200.4.3 4.3 Placement matters
A subtle but practically important point is where \(\epsilon\) sits. The common form places it outside the square root,
\[ \frac{\eta}{\sqrt{v_{t,i}} + \epsilon}, \]
but some implementations place it inside,
\[ \frac{\eta}{\sqrt{v_{t,i} + \epsilon}} . \]
These are not equivalent, and the effective value of \(\epsilon\) that produces a given behavior differs between the two forms by roughly a square root. When porting hyperparameters between frameworks it is worth checking which convention is used, since a value tuned for one placement can be badly miscalibrated for the other.
200.5 5. Algorithm and Practical Notes
The full per step procedure is compact.
initialize theta, v <- 0
for t = 1, 2, ...:
g <- grad(loss(theta)) # gradient at current params
v <- beta * v + (1 - beta) * g * g # EMA of squared gradient
theta <- theta - eta * g / (sqrt(v) + eps)
A few practical observations follow from the analysis above.
Unlike Adam, plain RMSProp uses no bias correction for the EMA, so \(v_t\) is biased toward zero during the first several steps when it is still warming up from \(v_0 = 0\). This makes the very early updates somewhat larger than the steady state would suggest. In practice a short warmup of the learning rate, or simply tolerating the transient, handles this; Adam later addressed it explicitly with bias correction terms.

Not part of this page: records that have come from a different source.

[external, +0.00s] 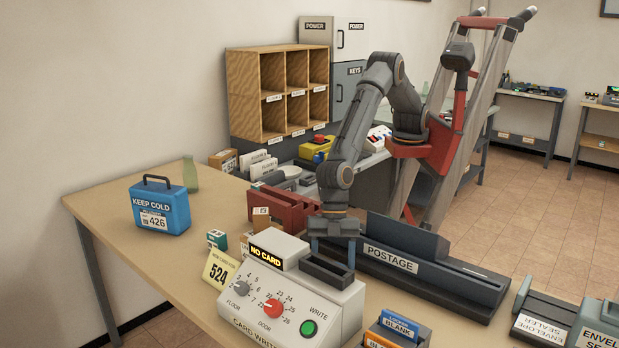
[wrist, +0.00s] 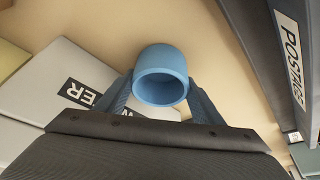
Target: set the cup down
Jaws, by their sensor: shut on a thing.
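A blue cup (wrist: 160,77) shows in the wrist view with its round open mouth facing the camera. My gripper (wrist: 160,88) is shut on it, one finger on each side. The tan tabletop (wrist: 118,32) shows around and beyond the cup; I cannot tell whether the cup touches it. In the external view my gripper (external: 335,245) points down between the card writer (external: 270,280) and the postage unit (external: 405,255). The cup is hidden there behind the card writer and the gripper.
The postage unit's dark side runs close on the right in the wrist view.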

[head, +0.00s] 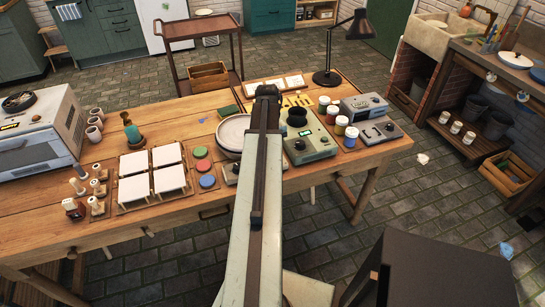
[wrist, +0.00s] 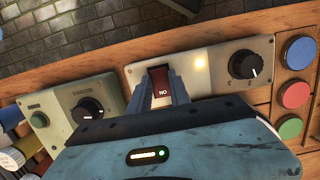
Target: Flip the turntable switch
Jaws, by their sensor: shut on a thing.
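The turntable's control box (wrist: 216,66) is a pale panel on the wooden table in the wrist view. It carries a dark red rocker switch (wrist: 161,78) with upside-down white lettering, a lit yellowish lamp (wrist: 200,62) and a black knob (wrist: 245,64). My gripper (wrist: 164,92) is shut on the rocker switch, one grey finger on each side of it. In the head view the round pale turntable plate (head: 231,131) shows left of my arm. The control box (head: 231,172) is partly behind my arm there, and my gripper's fingertips are hidden.
A greenish box (wrist: 72,107) with a knob and button sits beside the control box. Blue, red and green discs (wrist: 294,95) lie on the other side. Paint jars (head: 341,124) and a desk lamp (head: 328,77) stand right of my arm, and white tiles (head: 168,154) lie left.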

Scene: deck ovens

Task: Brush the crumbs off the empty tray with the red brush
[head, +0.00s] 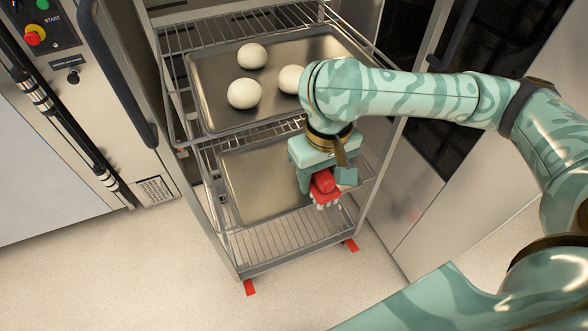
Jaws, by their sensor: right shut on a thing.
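The red brush (323,184) is in the jaws of my right gripper (322,178), with its pale bristles pointing down. My right gripper is shut on it, over the right part of the lower tray. The empty tray (255,185) is a bare metal sheet on the lower level of a wire rack. My gripper and the upper tray cover parts of it. I cannot make out crumbs on it at this size. I cannot tell whether the bristles touch the tray. My left gripper is not in view.
An upper tray (215,112) with white dough balls (244,94) sits above the empty tray, close to my right wrist. The wire rack (285,241) has posts on both sides and red feet marks (250,288) on the floor. An oven with a control panel (45,25) stands left.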

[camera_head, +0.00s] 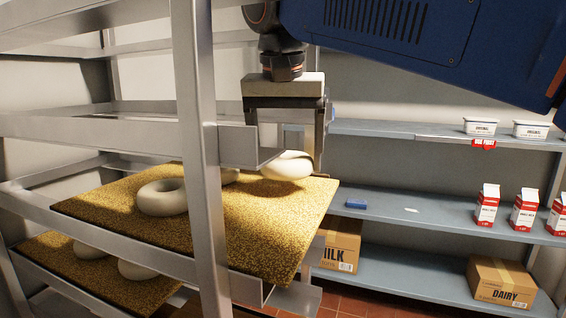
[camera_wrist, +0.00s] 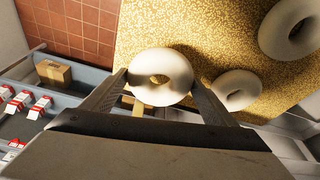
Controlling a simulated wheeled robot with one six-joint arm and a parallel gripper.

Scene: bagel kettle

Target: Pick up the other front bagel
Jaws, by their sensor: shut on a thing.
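My gripper (camera_wrist: 158,82) is shut on a pale ring-shaped bagel (camera_wrist: 160,68), with one finger on each side of it in the wrist view. In the head view that bagel (camera_head: 287,168) is at the right end of the grainy yellow board (camera_head: 262,225). I cannot tell whether it touches the board or is just above it. In the head view one finger of my gripper (camera_head: 300,160) shows right of the bagel; the other is hidden by the rack.
A metal rack post (camera_head: 200,150) and rails stand close in front of the board. A lower board (camera_head: 65,270) holds more bagels (camera_head: 88,250). Blue-grey shelves (camera_head: 400,215) at the right hold cartons (camera_head: 487,206), tubs and cardboard boxes (camera_head: 500,283).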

Typical defaults are \(\eta\) in the range \(10^{-4}\) to \(10^{-3}\), \(\beta = 0.9\), and \(\epsilon = 10^{-8}\). RMSProp was historically favored for recurrent neural networks, whose gradient magnitudes vary sharply across time steps and parameters, exactly the nonstationary setting the EMA is built for. A momentum variant adds a velocity term on top of the normalized gradient, and the centered variant additionally tracks an EMA of the gradient itself to normalize by an estimate of the variance rather than the raw second moment.
The conceptual line to Adam is direct: Adam combines RMSProp’s EMA of squared gradients with an EMA of the gradient (momentum) and adds bias correction to both. Understanding RMSProp’s second moment estimate and its epsilon is therefore most of the way to understanding Adam.
200.6 6. Summary
AdaGrad introduced per coordinate adaptive learning rates by normalizing with a sum of squared gradients, but that monotone sum forces the effective step to decay toward zero and stalls deep network training. RMSProp replaces the sum with an exponential moving average of squared gradients controlled by a decay rate \(\beta\), giving a bounded, forgetting estimate of the local gradient scale that adapts to nonstationary objectives. The epsilon term guarantees numerical stability and acts as a soft floor that bounds the maximum step, with its placement relative to the square root affecting its calibration. Together these choices make RMSProp a robust, low cost diagonal preconditioner and a direct foundation for Adam.
200.7 References
- Hinton, G., Srivastava, N., and Swersky, K. “Neural Networks for Machine Learning, Lecture 6e: RMSProp.” University of Toronto / Coursera. https://www.cs.toronto.edu/~tijmen/csc321/slides/lecture_slides_lec6.pdf
- Duchi, J., Hazan, E., and Singer, Y. “Adaptive Subgradient Methods for Online Learning and Stochastic Optimization.” Journal of Machine Learning Research, 12:2121-2159, 2011. https://jmlr.org/papers/v12/duchi11a.html
- Kingma, D. P., and Ba, J. “Adam: A Method for Stochastic Optimization.” International Conference on Learning Representations, 2015. https://arxiv.org/abs/1412.6980
- Ruder, S. “An Overview of Gradient Descent Optimization Algorithms.” 2016. https://arxiv.org/abs/1609.04747
- Goodfellow, I., Bengio, Y., and Courville, A. “Deep Learning,” Chapter 8: Optimization for Training Deep Models. MIT Press, 2016. https://www.deeplearningbook.org/